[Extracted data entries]
----

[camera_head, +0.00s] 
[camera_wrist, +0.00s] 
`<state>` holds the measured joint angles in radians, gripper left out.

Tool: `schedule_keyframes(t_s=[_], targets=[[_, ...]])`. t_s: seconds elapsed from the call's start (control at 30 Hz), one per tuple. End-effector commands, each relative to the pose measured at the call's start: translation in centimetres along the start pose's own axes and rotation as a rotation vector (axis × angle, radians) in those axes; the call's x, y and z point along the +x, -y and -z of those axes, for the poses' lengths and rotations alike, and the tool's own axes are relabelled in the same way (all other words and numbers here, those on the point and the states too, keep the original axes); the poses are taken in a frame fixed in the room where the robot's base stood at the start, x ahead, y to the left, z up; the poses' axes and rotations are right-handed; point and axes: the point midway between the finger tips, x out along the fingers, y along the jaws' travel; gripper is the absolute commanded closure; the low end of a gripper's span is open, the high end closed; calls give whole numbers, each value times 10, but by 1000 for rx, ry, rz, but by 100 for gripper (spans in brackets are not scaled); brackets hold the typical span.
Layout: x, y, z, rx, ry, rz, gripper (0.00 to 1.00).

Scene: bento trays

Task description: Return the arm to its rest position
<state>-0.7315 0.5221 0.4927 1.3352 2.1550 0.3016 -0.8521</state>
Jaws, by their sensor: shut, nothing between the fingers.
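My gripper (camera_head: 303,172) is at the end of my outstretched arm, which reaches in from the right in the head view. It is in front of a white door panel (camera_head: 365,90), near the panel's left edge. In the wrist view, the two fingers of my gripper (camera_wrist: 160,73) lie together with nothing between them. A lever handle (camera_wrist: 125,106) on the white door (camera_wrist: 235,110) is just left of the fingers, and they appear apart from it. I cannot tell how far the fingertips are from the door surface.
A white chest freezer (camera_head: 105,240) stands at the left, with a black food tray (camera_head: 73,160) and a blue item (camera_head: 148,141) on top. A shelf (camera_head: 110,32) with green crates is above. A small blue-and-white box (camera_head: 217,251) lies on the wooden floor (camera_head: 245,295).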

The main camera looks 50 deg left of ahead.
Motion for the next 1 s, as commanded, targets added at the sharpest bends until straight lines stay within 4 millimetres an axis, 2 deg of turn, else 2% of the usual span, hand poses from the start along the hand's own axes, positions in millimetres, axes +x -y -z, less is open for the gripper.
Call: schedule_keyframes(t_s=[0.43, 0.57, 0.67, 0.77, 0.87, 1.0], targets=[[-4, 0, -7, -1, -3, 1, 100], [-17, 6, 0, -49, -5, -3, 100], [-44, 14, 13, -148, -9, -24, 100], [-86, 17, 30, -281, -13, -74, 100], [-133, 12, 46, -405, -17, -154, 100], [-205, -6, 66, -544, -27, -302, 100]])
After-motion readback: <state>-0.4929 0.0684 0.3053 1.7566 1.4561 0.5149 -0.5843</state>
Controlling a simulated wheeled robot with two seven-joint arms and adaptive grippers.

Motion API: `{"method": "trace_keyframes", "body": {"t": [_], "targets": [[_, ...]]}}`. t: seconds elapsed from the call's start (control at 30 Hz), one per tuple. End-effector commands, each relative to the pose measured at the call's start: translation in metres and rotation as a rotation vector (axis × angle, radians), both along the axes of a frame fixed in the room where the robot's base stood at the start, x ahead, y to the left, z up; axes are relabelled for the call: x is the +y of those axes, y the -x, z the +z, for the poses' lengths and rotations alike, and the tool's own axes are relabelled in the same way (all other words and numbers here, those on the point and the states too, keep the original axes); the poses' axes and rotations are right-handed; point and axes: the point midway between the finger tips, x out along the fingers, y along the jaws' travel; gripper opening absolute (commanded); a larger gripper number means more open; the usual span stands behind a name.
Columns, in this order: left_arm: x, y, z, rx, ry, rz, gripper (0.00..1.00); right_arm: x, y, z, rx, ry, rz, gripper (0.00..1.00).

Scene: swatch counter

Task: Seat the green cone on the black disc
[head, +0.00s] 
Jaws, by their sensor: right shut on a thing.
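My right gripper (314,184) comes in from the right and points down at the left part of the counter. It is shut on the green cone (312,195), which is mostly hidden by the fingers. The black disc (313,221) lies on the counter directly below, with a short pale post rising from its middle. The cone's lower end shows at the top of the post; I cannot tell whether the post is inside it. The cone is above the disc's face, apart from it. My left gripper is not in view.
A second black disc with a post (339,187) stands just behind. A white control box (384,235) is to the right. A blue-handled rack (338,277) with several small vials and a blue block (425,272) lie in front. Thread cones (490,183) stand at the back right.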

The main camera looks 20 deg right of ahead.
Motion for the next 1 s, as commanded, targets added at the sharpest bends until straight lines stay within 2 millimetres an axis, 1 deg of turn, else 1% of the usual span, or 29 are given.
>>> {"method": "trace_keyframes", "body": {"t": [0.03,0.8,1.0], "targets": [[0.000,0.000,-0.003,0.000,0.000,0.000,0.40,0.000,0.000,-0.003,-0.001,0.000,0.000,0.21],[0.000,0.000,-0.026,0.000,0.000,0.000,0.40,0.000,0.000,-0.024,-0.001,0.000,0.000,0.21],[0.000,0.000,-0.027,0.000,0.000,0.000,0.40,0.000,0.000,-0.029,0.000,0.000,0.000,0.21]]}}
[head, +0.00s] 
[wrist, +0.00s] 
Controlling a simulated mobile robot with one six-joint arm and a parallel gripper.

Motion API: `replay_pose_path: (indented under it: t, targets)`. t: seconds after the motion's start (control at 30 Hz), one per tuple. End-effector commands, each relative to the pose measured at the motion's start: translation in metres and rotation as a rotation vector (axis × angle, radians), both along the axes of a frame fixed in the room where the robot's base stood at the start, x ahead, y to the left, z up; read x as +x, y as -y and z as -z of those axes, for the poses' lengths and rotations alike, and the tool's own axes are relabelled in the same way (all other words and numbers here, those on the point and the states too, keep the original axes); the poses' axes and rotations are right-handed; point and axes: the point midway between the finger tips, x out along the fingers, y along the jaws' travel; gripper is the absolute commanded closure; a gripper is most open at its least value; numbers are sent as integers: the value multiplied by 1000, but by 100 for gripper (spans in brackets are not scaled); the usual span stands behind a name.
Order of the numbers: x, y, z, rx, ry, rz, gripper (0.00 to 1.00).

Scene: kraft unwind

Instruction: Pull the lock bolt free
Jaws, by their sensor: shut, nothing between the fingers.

----

[EXERCISE OBJECTIVE]
Give the entries once more, exactly as they appear.

[CORRECT OUTPUT]
[camera_head, +0.00s] 
[camera_wrist, +0.00s] 
`<state>` holds the measured joint angles in radians, gripper left out.

Tool: `schedule_keyframes(t_s=[_], targets=[[_, ...]])`. t_s: seconds elapsed from the call's start (control at 30 Hz), one per tuple. End-effector commands, each relative to the pose measured at the call's start: translation in centimetres along the start pose's own axes and rotation as a rotation vector (axis × angle, radians) in those axes; the call's x, y and z point along the +x, -y and -z of those axes, for the poses' lengths and rotations alike, and the tool's own axes are relabelled in the same way (all other words and numbers here, those on the point and the states too, keep the original axes); the poses are taken in a frame fixed in the room where the robot's base stood at the start, x ahead, y to the left, z up; the poses' axes and rotations are right-handed; point and axes: the point midway between the finger tips, x out along the fingers, y along the jaws' travel; gripper is the absolute commanded closure; the low end of a gripper's span is open, the high end closed; calls give whole numbers, each value times 10, but by 1000 for rx, ry, rz, but by 100 for gripper (spans in brackets are not scaled); brackets hold the typical span.
Layout: x, y, z, rx, ry, rz, gripper (0.00 to 1.00).

Scene: bento trays

Task description: Return the arm to its rest position
<state>-0.7315 0.5221 0.4927 1.3352 2.1550 0.3016 -0.8521</state>
Jaws, by their sensor: shut, nothing between the fingers.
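My gripper (camera_head: 303,172) is at the end of my outstretched arm, which reaches in from the right in the head view. It is in front of a white door panel (camera_head: 365,90), near the panel's left edge. In the wrist view, the two fingers of my gripper (camera_wrist: 160,73) lie together with nothing between them. A lever handle (camera_wrist: 125,106) on the white door (camera_wrist: 235,110) is just left of the fingers, and they appear apart from it. I cannot tell how far the fingertips are from the door surface.
A white chest freezer (camera_head: 105,240) stands at the left, with a black food tray (camera_head: 73,160) and a blue item (camera_head: 148,141) on top. A shelf (camera_head: 110,32) with green crates is above. A small blue-and-white box (camera_head: 217,251) lies on the wooden floor (camera_head: 245,295).

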The main camera looks 50 deg left of ahead.
Motion for the next 1 s, as commanded, targets added at the sharpest bends until straight lines stay within 4 millimetres an axis, 2 deg of turn, else 2% of the usual span, hand poses from the start along the hand's own axes, positions in millimetres, axes +x -y -z, less is open for the gripper.
Call: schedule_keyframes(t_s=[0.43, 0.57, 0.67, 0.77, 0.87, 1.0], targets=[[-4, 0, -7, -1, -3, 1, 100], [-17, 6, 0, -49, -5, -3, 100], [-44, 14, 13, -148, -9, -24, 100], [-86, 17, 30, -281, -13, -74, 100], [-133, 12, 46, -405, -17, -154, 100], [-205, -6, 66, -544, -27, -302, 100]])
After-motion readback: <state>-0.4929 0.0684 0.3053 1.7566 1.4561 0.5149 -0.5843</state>
Controlling a simulated wheeled robot with two seven-joint arms and adaptive grippers.

Motion API: `{"method": "trace_keyframes", "body": {"t": [_], "targets": [[_, ...]]}}`. t: seconds elapsed from the call's start (control at 30 Hz), one per tuple. End-effector commands, each relative to the pose measured at the call's start: translation in metres and rotation as a rotation vector (axis × angle, radians), both along the axes of a frame fixed in the room where the robot's base stood at the start, x ahead, y to the left, z up; axes are relabelled for the call: x is the +y of those axes, y the -x, z the +z, for the poses' lengths and rotations alike, and the tool's own axes are relabelled in the same way (all other words and numbers here, those on the point and the states too, keep the original axes); the poses' axes and rotations are right-handed; point and axes: the point midway between the finger tips, x out along the fingers, y along the jaws' travel; gripper opening absolute (commanded); a larger gripper number means more open; the usual span stands behind a name.
Columns, in this order: left_arm: x, y, z, rx, ry, rz, gripper (0.00..1.00); right_arm: x, y, z, rx, ry, rz, gripper (0.00..1.00).

Scene: swatch counter

Task: Seat the green cone on the black disc
[head, +0.00s] 
Jaws, by their sensor: right shut on a thing.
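My right gripper (314,184) comes in from the right and points down at the left part of the counter. It is shut on the green cone (312,195), which is mostly hidden by the fingers. The black disc (313,221) lies on the counter directly below, with a short pale post rising from its middle. The cone's lower end shows at the top of the post; I cannot tell whether the post is inside it. The cone is above the disc's face, apart from it. My left gripper is not in view.
A second black disc with a post (339,187) stands just behind. A white control box (384,235) is to the right. A blue-handled rack (338,277) with several small vials and a blue block (425,272) lie in front. Thread cones (490,183) stand at the back right.

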The main camera looks 20 deg right of ahead.
Motion for the next 1 s, as commanded, targets added at the sharpest bends until straight lines stay within 2 millimetres an axis, 1 deg of turn, else 1% of the usual span, or 29 are given.
>>> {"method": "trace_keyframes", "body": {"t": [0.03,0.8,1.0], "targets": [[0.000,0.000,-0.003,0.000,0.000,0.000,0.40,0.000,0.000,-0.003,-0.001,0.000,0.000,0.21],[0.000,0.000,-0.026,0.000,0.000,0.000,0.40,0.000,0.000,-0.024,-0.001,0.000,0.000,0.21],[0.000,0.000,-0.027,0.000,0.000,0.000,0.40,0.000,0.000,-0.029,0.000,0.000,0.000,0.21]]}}
[head, +0.00s] 
[wrist, +0.00s] 
Controlling a simulated mobile robot with one six-joint arm and a parallel gripper.

Motion API: `replay_pose_path: (indented under it: t, targets)`. t: seconds after the motion's start (control at 30 Hz), one per tuple. End-effector commands, each relative to the pose measured at the motion's start: translation in metres and rotation as a rotation vector (axis × angle, radians), both along the axes of a frame fixed in the room where the robot's base stood at the start, x ahead, y to the left, z up; read x as +x, y as -y and z as -z of those axes, for the poses' lengths and rotations alike, and the tool's own axes are relabelled in the same way (all other words and numbers here, those on the point and the states too, keep the original axes); the poses' axes and rotations are right-handed; point and axes: the point midway between the finger tips, x out along the fingers, y along the jaws' travel; gripper is the absolute commanded closure; a gripper is most open at its least value; numbers are sent as integers: the value multiplied by 1000, but by 100 for gripper (spans in brackets are not scaled); the usual span stands behind a name.
Order of the numbers: x, y, z, rx, ry, rz, gripper (0.00 to 1.00).

Scene: kraft unwind

Instruction: Pull the lock bolt free
Jaws, by their sensor: shut, nothing between the fingers.

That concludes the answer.